** Exercise objective **
Find each line containing the string "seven" and return it.

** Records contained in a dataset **

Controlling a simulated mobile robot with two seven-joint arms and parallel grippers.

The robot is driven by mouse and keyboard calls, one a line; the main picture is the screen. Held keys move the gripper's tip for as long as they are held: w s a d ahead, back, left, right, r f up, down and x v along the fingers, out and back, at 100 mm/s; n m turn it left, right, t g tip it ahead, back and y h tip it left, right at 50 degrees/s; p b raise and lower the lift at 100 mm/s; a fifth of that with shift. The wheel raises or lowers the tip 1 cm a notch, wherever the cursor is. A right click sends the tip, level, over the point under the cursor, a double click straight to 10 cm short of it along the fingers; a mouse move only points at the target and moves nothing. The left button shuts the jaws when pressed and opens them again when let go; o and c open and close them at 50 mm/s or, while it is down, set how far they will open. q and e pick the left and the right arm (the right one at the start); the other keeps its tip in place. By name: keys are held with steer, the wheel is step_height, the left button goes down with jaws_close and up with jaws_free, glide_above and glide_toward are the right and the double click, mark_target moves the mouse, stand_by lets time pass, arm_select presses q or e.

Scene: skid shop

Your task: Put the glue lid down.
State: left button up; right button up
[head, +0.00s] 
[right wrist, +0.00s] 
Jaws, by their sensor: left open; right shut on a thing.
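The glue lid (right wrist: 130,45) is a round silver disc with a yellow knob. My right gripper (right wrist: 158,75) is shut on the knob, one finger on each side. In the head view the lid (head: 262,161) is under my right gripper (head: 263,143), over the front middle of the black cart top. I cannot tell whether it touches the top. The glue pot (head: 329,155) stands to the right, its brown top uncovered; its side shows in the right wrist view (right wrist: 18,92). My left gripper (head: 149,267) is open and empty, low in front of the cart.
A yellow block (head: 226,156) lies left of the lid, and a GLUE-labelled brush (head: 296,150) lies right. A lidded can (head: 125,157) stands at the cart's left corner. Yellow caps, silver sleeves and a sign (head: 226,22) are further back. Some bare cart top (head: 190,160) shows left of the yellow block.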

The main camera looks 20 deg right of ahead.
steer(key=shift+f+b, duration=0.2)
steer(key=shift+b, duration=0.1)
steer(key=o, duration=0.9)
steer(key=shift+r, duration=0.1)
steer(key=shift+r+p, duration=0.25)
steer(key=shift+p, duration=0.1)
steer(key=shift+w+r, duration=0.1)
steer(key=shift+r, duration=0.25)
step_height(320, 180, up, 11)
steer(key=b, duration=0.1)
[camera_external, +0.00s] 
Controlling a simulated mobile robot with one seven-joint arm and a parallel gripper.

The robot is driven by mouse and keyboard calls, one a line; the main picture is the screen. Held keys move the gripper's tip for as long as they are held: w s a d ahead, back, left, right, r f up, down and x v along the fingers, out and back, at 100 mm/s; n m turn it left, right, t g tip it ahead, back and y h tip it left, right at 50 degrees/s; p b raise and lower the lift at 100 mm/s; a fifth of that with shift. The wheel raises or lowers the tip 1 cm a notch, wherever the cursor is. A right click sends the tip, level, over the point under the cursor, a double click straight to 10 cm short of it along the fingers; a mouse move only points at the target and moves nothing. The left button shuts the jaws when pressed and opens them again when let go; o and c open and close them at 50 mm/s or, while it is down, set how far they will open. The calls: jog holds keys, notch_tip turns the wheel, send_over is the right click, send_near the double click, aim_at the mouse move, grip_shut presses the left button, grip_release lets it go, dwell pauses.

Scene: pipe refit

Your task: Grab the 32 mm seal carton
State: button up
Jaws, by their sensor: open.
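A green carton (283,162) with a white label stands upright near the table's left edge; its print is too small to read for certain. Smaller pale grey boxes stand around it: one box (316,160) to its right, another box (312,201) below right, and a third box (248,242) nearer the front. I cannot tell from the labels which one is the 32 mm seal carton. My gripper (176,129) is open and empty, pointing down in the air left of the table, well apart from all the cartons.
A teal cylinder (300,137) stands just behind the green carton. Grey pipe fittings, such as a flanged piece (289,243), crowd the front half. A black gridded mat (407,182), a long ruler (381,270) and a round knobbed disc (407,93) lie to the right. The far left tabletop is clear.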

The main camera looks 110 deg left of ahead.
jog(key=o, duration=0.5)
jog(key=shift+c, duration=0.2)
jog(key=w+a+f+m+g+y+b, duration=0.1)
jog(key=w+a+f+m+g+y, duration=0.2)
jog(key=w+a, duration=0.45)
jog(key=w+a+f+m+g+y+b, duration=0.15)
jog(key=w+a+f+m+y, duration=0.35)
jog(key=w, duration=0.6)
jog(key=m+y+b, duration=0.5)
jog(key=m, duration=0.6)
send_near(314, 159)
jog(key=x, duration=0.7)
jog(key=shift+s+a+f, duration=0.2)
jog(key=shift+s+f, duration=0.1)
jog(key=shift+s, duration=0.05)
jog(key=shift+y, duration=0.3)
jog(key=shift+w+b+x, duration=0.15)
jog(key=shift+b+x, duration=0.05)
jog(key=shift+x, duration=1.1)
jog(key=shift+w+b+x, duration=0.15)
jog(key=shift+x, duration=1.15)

--

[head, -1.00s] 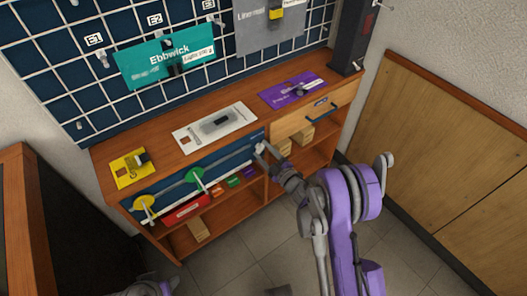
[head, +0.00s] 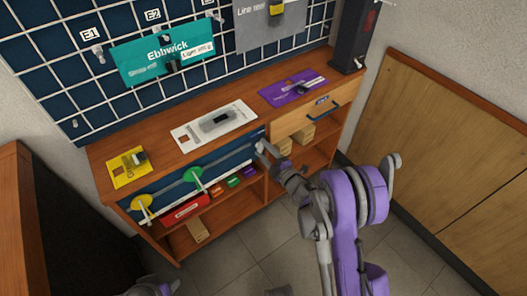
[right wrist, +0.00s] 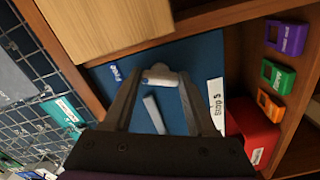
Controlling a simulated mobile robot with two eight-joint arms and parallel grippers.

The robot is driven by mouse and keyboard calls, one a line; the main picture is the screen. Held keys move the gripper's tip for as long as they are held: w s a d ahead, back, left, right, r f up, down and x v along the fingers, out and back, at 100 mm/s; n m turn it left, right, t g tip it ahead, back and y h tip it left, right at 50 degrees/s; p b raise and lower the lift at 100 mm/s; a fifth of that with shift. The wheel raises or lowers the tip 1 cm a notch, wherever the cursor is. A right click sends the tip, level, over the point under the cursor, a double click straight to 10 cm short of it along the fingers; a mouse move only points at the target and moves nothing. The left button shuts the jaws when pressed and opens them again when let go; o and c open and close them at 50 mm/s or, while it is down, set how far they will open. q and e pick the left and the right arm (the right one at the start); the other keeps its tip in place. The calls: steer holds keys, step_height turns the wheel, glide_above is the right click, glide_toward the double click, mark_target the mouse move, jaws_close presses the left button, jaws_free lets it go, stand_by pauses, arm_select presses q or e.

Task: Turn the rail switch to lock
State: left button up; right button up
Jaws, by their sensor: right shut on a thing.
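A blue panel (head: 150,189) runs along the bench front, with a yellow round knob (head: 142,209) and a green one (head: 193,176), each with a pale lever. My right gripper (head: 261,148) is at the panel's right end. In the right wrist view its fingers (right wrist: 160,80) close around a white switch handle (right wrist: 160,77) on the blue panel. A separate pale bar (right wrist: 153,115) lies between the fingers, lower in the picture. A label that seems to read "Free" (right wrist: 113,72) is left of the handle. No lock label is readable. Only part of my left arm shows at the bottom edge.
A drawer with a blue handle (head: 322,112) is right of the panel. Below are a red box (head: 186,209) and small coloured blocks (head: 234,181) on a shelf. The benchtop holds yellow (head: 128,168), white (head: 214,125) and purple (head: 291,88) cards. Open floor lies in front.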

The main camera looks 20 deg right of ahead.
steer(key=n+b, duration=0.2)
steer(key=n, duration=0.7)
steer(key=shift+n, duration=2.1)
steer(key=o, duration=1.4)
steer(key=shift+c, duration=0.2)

** Full output **
Controlling a simulated mobile robot with two seven-joint arms and parallel grippers.
Controlling a simulated mobile robot with one seven-joint arm and a parallel gripper.

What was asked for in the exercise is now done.